Faiz Ahmed Faiz walked up the stairs to the high terrace of his house in Karachi, and looked down at the city that lay in front of
him. The country was going through a phase of intense repression under the rule of General Ayub Khan. What Faiz could see from his vantage point was a seamless and unified urban grid that resembled and perhaps, also was the microcosm of the prison that his country had become. However, as Michel de Certeau pointed out in the initial passage of his book, The Practice of Everyday Life, the sight of a city from there could be misleading. The disruptions and multiple appropriations that the city experiences are forgotten and excluded in such a re-telling. These fissures, unseen to a man standing on the top, are intrinsic to the life and history of the city; the vicissitudes providing for an image that is inchoate, inexplicable, bursting at its seams and even squalid. Perhaps then, to be more honest to the life of Karachi as a city, its author Asif Farrukhi has adopted the ‘ink and paper route’ to approach Karachi.

Farrukhi traces the history of Karachi through the available writings on the city. This task, as he admits himself, is an onerous one from the beginning. For one, cities like Paris, New York, Cairo or closer home Delhi, Calcutta and Bombay have been marquee for authors wanting to write on a city with a seductive and tale-worthy aura around them.
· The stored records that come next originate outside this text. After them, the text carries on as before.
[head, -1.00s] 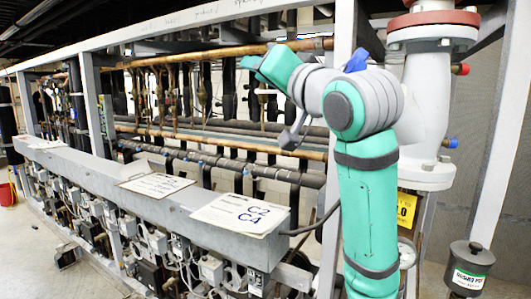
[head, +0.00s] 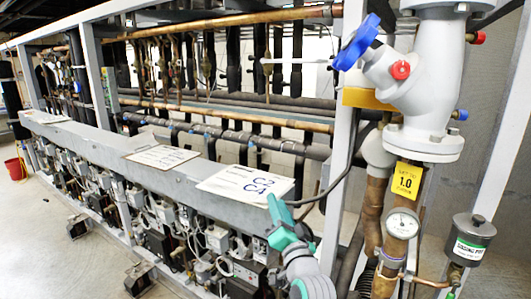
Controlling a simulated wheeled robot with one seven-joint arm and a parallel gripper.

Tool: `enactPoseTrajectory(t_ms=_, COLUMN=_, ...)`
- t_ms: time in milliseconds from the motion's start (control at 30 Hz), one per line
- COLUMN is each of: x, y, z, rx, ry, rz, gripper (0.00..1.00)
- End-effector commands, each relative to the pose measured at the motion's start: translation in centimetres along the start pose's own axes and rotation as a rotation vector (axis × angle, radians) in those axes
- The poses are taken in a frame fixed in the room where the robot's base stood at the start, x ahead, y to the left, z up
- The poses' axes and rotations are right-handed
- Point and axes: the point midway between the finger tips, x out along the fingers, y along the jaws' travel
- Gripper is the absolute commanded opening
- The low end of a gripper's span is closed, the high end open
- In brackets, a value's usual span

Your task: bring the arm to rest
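My arm shows at the bottom centre of the head view, with grey and teal parts rising from the lower edge. Its teal end, which looks like my gripper (head: 282,222), is in front of the right end of the grey trough, below the C2/C4 sheet. It is small and seen at an angle, so I cannot tell whether the fingers are open or shut. I see nothing held in it. The rest of my arm is below the picture.
The compressor rack's grey trough (head: 105,148) runs to the left, with the C2/C4 sheet (head: 245,184) on top. At right stand a white valve body (head: 430,75) with a blue handwheel (head: 357,42), a yellow tag (head: 407,180), a gauge (head: 402,223) and a grey canister (head: 470,238).

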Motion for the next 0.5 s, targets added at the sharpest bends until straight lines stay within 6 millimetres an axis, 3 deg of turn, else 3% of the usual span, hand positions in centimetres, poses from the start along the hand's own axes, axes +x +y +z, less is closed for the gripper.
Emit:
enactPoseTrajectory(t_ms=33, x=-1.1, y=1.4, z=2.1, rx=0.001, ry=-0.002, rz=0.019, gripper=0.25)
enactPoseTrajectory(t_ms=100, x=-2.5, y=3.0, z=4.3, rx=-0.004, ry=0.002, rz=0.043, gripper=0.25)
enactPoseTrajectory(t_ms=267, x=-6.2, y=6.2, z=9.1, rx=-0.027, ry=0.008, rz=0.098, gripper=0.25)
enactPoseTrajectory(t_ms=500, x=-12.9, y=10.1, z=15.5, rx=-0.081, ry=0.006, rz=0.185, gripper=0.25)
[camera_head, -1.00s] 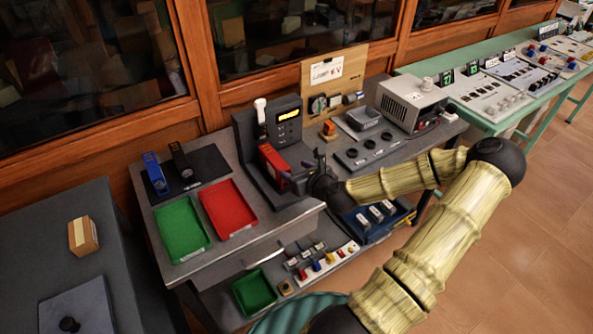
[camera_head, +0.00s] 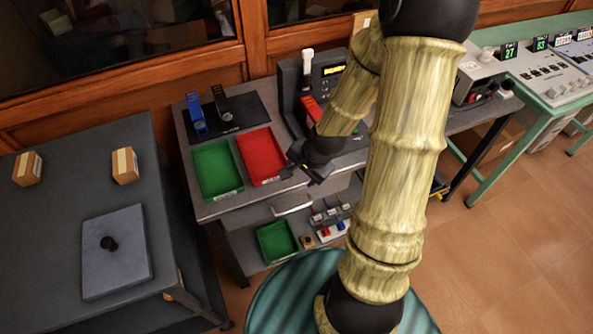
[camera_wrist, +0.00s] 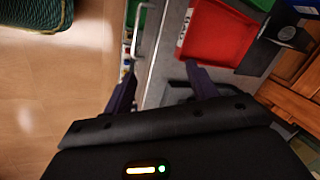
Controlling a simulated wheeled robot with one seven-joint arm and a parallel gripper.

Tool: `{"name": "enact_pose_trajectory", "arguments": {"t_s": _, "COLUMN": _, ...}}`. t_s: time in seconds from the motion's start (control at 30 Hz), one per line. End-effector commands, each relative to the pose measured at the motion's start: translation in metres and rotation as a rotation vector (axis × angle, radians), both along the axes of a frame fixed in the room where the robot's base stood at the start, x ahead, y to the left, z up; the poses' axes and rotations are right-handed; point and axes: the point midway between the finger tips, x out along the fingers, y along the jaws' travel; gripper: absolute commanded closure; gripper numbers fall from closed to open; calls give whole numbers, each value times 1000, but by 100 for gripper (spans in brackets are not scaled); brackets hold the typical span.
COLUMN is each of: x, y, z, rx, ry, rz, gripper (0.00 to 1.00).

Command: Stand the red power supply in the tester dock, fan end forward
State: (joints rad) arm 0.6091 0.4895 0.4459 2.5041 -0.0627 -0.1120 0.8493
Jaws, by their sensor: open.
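The red power supply (camera_head: 312,108) stands at the front of the tester dock (camera_head: 288,92), a dark grey block with a lit yellow display. My arm hides most of both in the head view, so I cannot tell which way the fan end faces or how well the supply is seated. My gripper (camera_head: 312,174) is open, apart from the supply, near the bench's front edge to the right of the red tray. In the wrist view, my gripper (camera_wrist: 162,88) has nothing between its spread fingers; the supply does not show there.
The red tray (camera_head: 281,157) and green tray (camera_head: 234,174) lie left of the dock, with a blue-handled tool (camera_head: 196,113) on a black mat behind. A lower shelf holds a smaller green tray (camera_head: 294,240). A side table (camera_head: 60,215) with small boxes stands left.

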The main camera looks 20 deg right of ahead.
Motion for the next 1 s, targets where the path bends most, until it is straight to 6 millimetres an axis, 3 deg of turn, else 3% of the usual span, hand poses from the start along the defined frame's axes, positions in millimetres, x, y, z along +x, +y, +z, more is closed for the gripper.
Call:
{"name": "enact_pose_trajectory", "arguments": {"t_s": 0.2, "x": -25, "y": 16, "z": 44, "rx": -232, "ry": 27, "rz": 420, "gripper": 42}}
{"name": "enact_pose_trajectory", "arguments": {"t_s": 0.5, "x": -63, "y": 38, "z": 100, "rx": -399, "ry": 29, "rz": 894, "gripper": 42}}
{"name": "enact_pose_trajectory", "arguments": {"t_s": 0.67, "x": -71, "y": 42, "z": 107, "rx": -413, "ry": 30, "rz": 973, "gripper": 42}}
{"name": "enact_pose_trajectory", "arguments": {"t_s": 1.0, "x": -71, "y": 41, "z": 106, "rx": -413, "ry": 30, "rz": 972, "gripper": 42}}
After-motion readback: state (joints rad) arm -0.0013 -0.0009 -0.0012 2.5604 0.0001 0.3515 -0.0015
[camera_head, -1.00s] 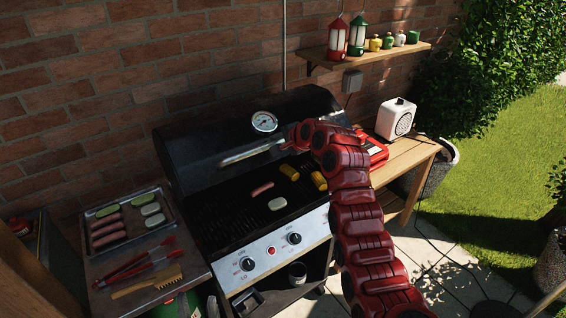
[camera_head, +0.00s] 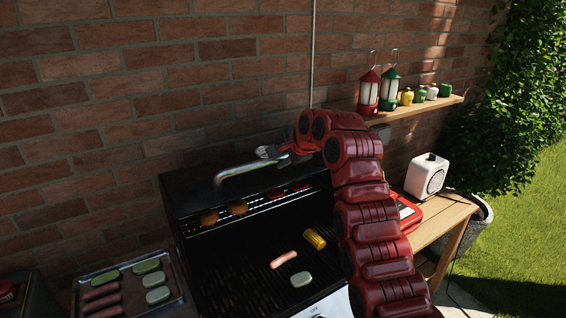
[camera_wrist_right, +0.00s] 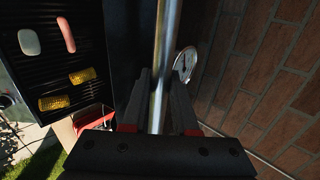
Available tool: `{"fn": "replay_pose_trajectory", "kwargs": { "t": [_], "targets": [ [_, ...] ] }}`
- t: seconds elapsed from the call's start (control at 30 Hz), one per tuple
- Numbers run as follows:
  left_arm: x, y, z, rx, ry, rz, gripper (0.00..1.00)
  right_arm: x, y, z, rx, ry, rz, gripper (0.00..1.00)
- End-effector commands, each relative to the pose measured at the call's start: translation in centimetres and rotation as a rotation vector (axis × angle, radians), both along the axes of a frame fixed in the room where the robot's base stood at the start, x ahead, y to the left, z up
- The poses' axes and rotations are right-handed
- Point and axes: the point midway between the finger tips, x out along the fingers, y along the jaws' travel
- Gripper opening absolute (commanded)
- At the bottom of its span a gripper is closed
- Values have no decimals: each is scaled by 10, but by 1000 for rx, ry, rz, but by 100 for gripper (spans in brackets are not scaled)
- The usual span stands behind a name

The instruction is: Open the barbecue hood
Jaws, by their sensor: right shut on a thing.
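The barbecue hood (camera_head: 182,190) is raised in the head view, with its underside and the warming rack showing beneath it. Its metal handle (camera_head: 238,176) runs along the hood's upper front. My right gripper (camera_head: 282,157) is at the handle's right end. In the right wrist view the handle (camera_wrist_right: 166,50) passes between the two fingers of my right gripper (camera_wrist_right: 158,105), which are shut on it. The round thermometer (camera_wrist_right: 186,62) is beside the handle. My left gripper is in neither view.
The grill grate (camera_head: 250,262) holds a sausage (camera_head: 284,259), a pale patty (camera_head: 301,279) and corn (camera_head: 315,238). A food tray (camera_head: 178,300) stands at left. A side table with a white radio (camera_head: 427,177) is at right. The brick wall (camera_head: 150,100) is close behind the hood.

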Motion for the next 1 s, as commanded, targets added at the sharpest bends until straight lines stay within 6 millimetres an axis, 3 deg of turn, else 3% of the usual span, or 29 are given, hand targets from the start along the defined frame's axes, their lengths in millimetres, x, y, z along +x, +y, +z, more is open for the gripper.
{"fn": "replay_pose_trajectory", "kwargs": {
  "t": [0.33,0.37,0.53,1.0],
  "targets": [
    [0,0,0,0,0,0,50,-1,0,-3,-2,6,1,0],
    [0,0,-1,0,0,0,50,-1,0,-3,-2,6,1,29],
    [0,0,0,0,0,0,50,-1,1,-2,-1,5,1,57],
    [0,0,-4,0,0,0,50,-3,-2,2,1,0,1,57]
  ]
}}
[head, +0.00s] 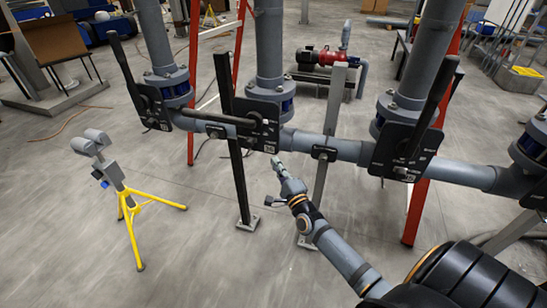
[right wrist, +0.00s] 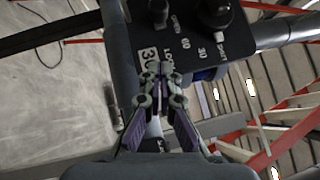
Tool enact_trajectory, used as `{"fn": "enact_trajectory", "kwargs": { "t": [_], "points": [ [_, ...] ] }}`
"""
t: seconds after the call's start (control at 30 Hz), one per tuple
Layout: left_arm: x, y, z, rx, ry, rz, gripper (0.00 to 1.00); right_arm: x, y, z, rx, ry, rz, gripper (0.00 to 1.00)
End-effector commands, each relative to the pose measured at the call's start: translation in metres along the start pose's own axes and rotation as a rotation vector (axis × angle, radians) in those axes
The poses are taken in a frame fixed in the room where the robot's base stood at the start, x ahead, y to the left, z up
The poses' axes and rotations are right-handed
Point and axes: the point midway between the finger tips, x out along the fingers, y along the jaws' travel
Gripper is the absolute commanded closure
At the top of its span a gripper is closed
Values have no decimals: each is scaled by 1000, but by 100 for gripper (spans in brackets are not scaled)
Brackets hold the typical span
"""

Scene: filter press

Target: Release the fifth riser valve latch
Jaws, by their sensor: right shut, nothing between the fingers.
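Several grey risers with black valve plates and black levers stand along a grey pipe in the head view. The middle valve plate (head: 262,124) has its lever (head: 212,117) lying roughly level to the left. The left valve lever (head: 124,62) and right valve lever (head: 432,103) slant upward. Which riser is the fifth, I cannot tell. My right gripper (head: 278,164) is shut and empty, just below the middle plate. In the right wrist view the closed fingertips (right wrist: 160,76) are near the lower edge of a marked black plate (right wrist: 188,42) with a round black knob (right wrist: 214,14); contact is unclear. No latch is clearly distinguishable. My left gripper is out of view.
A black post (head: 240,170) and a grey post (head: 324,150) stand beside the middle valve. Red legs (head: 418,205) stand behind the pipe. A yellow tripod stand (head: 132,206) is at left. A red pump (head: 320,57) sits behind. Open floor lies at lower left.

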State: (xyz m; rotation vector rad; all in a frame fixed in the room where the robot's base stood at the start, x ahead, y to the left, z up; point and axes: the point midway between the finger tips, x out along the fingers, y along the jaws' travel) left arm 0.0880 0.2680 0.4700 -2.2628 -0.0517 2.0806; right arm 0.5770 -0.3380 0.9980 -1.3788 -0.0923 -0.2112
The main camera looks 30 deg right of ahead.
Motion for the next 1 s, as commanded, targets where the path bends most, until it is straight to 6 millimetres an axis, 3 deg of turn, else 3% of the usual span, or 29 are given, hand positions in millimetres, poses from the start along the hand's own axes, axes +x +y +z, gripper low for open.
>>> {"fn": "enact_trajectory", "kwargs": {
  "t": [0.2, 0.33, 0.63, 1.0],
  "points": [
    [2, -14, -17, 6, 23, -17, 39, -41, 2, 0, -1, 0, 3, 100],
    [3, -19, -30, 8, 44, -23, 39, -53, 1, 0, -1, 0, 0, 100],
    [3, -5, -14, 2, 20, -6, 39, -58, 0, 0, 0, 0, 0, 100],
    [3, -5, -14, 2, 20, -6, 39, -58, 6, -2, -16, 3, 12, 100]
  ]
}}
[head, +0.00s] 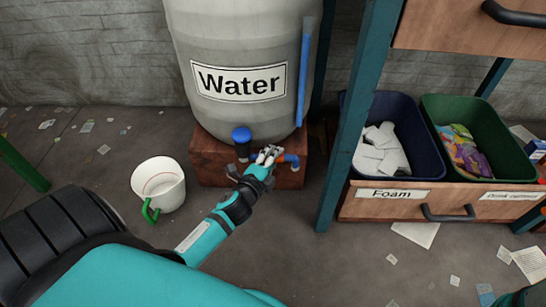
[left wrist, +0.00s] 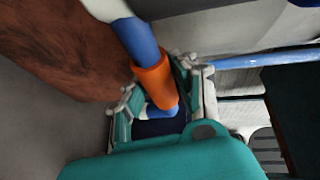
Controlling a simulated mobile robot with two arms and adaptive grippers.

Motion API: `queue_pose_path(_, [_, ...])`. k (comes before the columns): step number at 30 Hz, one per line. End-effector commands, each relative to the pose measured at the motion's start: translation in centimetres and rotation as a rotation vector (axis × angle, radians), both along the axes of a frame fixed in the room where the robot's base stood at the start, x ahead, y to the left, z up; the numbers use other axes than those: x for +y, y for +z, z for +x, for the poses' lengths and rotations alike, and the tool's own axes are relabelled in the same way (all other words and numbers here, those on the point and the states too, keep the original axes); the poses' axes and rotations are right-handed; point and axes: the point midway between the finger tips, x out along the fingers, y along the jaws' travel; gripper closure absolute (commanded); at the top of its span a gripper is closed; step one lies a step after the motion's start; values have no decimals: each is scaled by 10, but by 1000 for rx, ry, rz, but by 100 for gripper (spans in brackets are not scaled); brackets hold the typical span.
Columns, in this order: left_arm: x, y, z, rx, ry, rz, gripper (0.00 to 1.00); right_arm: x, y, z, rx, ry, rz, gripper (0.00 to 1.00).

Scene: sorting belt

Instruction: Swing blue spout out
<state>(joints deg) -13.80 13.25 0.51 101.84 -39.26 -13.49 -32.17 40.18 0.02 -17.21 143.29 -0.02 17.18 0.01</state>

These cities have featured prominently in many literary publications and discussions and are well-documented in both published words and retained in people’s memory. However, there is very little that one knows of the city of Karachi. Perhaps this is no coincidence and neither is the absence of its mention as conspicuous as Farrukhi finds it. It is also true that there has been little work on the city which is evident even from the provided bibliography that relies primarily on the works of Seth Naomul Hotchand and Alexander Baillee for a historical perspective. This makes the work of preparing a reading list from works of both fiction and non-fiction even more difficult. And this is why this anthology of works on Karachi is such an admirable read.